Air mata? Dan tak hanya tangkupan jari yang harus menyeka kelopak mata namun bulu kuduk leher meminta saya sentuh. Lagu Indonesia Pusaka memang selalu berhasil meruntuhkan pertahanan hati saya akan keharuan. Dan semua lebih pecah saat Trie Utami melafalkan lirik lagu Indonesia Pusaka dalam pementasaan Sound of Borobudur, mata saya menjadi lebih perih. Ah senandung dan rentetan bunyi alat musik yang tepat memang tarian jiwa yang menarik jiwa senada yang lain.
Pertunjukan Sound of Borobudur memang berdinamika mengalunkan simfoni yang kali ini terdiri dari satu komposisi baru dari Dewa Budjana dan dua aransemen lagu. Alunan akustik Jataka yang dibunyikan sebagai penerjemahan relief Jataka, sebagai pembuka berhasil membuat saya menggerakan kepala dengan kegembiraan. Terlintas bagaimana sukacita para fauna sekitar Sambara Budhara pada abad 7 saling berinterasi. Ah sejenak menjadi time traveler, melompati waktu untuk bersama leluhur yaitu masyarakat Kedatuan Medang atau pada masa sekarang dikenal sebagai Kerajaan Mataram Kuno.
Waditra Peradaban Klasik
Benar Jimbe ini untuk anak-anak kak? Kakak ikhlas? Saya tersenyum setelah dua menit sebelumnya meminta ijin menabuhkan Jimbe terahkir kali sebelum berpindah tangan ke pangkuan teman yang berasal dari pulau Kei Kecil. Dari kisahnya sebagai relawan literasi setempat, musik memang menjadi bahasa penyambung antara anak-anak dengan relawan. Sekiranya Jimbe yang saya serahkan bisa sedikit membantu relawan menarik perhatian anak-anak pantai untuk datang ke rumah literasi dan ahkirnya mau belajar bersama. Apa yang menurut kita sederhana bisa jadi sebaliknya bagi orang lain memang.

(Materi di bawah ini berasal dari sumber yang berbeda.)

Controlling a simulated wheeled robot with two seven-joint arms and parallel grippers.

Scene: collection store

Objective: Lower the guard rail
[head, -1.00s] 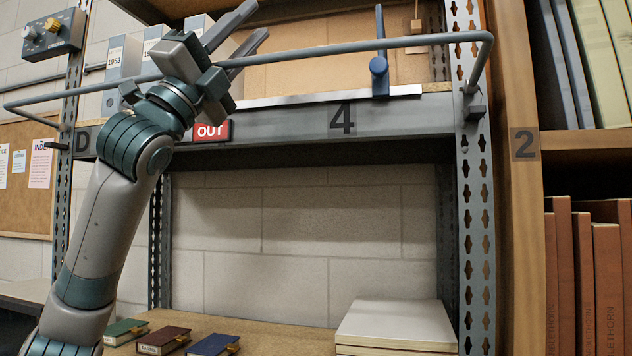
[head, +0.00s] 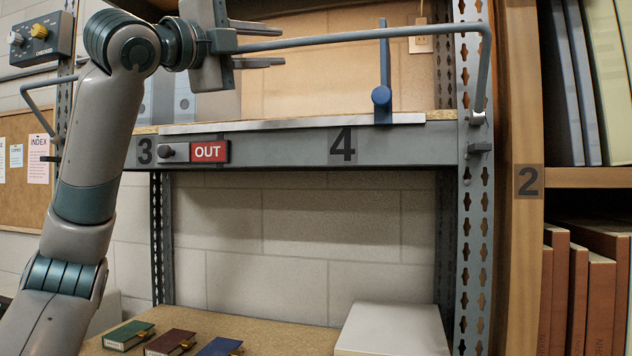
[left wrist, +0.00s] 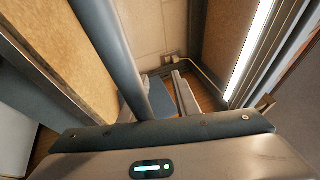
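The guard rail (head: 365,36) is a grey bar in front of the upper shelf. It stands raised above the shelf edge, with bent ends running down to the uprights. My left gripper (head: 260,47) is at the left part of the rail, fingers spread above and below it in the head view. The gap between the fingers is wider than the bar. In the left wrist view the rail (left wrist: 108,50) runs close in front of the open fingers (left wrist: 160,98); contact cannot be told. My arm hides part of the rail. My right gripper is not in view.
A blue upright lever (head: 383,85) stands on the shelf edge near the number 4. A red OUT sign (head: 209,151) and dark knob (head: 168,152) are on the shelf front.

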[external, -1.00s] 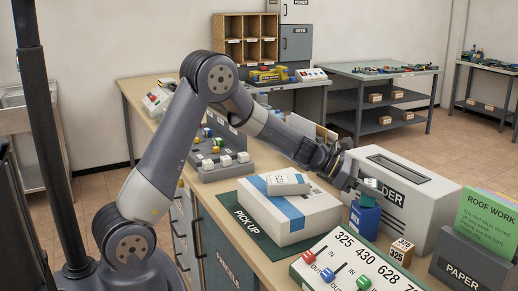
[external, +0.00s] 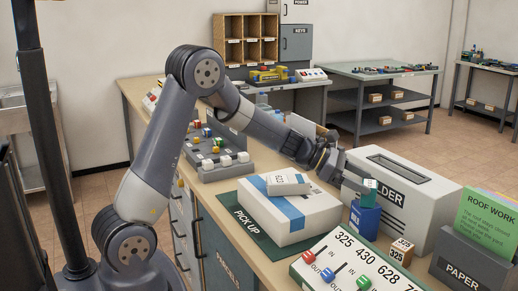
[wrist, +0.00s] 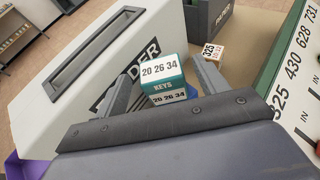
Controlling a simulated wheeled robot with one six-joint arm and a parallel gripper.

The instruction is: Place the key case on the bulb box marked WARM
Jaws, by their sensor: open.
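The key case (external: 370,187), a small teal block with a white top, stands upright on a blue box (external: 364,218). The wrist view shows the key case (wrist: 163,75) marked "20 26 34" and "KEYS". The blue box has a white label that I cannot read, so I cannot tell whether it is the one marked WARM. My gripper (external: 332,168) is open and empty, up and left of the key case in the external view. In the wrist view the case is beyond and between my two fingers (wrist: 172,90), apart from them.
A white parcel (external: 290,216) with a small white box (external: 288,183) is to the left. A small numbered block (external: 400,251), a lever panel (external: 350,262) and a "PAPER" holder (external: 465,262) are in front and right.

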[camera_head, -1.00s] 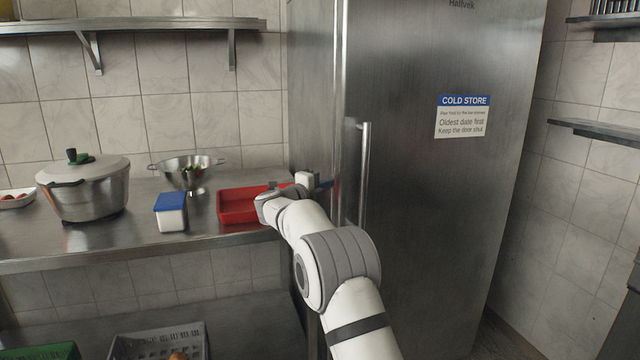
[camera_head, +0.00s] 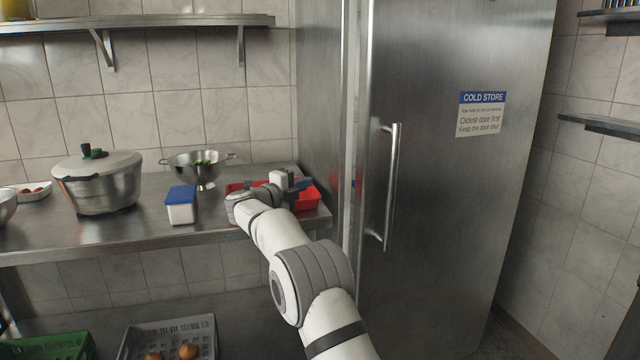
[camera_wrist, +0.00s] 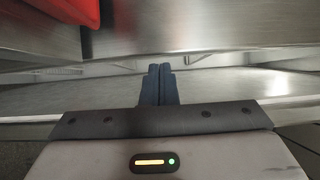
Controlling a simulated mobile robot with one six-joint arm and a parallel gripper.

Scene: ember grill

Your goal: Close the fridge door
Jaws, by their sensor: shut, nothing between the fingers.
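The tall steel fridge (camera_head: 322,110) stands right of the counter. Its door (camera_head: 450,210) faces me, with a vertical bar handle (camera_head: 392,185) near its left edge and a "COLD STORE" sign (camera_head: 481,114). A narrow pale strip runs along the door's left edge; I cannot tell how wide any gap there is. My gripper (camera_head: 304,185) is over the red tray, left of the door edge and apart from the handle. In the wrist view its dark fingers (camera_wrist: 158,84) are together and empty, pointing toward the steel counter edge.
The red tray (camera_head: 309,201) lies at the counter's right end, partly hidden by my arm. A blue-lidded box (camera_head: 181,207), a colander (camera_head: 198,171) and a pot (camera_head: 100,188) stand farther left. A grey crate (camera_head: 200,335) is below. A wall shelf (camera_head: 586,124) is at right.

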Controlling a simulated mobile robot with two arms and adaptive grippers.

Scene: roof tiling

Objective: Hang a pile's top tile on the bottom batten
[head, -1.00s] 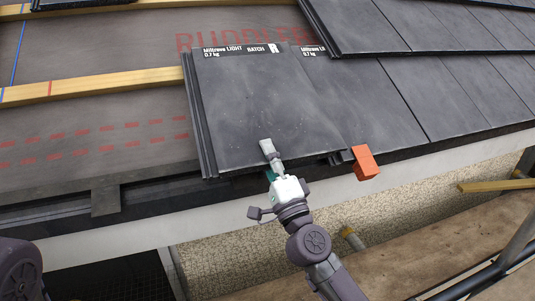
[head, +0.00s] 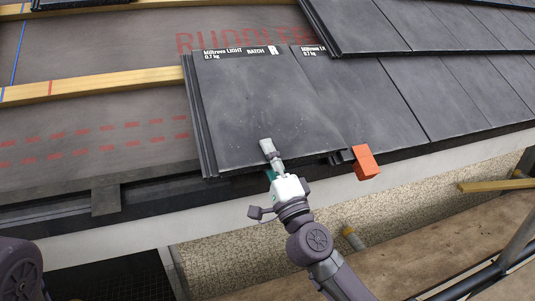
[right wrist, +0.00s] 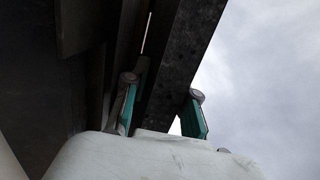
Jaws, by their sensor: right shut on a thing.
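A dark grey tile (head: 265,105) with a white printed label along its top edge lies on the roof slope at the left end of the bottom row. Its top edge is at the bottom batten (head: 120,84), and its right side meets the neighbouring tile (head: 365,100). My right gripper (head: 271,160) is shut on the tile's lower edge, one finger showing on top. In the right wrist view, its two green-padded fingers (right wrist: 163,112) stand on either side of the dark tile edge (right wrist: 180,70). My left gripper is not in view; part of my left arm shows at the lower left.
An orange block (head: 366,163) sits at the eave just right of the tile. Laid tiles (head: 440,25) cover the upper right. Bare grey underlay (head: 95,140) lies open to the left. A scaffold rail (head: 510,250) is at the lower right.

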Kisah Jimbe ini mengalir kembali ke ingatan saat menyaksikan presentasi sekaligus pertunjukan Sound of Borobudur dalam tema besar  Borobudur pusat musik dunia . Dijabarkan bahwa Jimbe merupakan salah satu waditra (alat musik) yang terpahat rapi dari 200 relief musik Candi Borobudur. Deretan relief tersebut antara lain: Karmawibhangga, Awadana Jataka dan Lalita Vistara.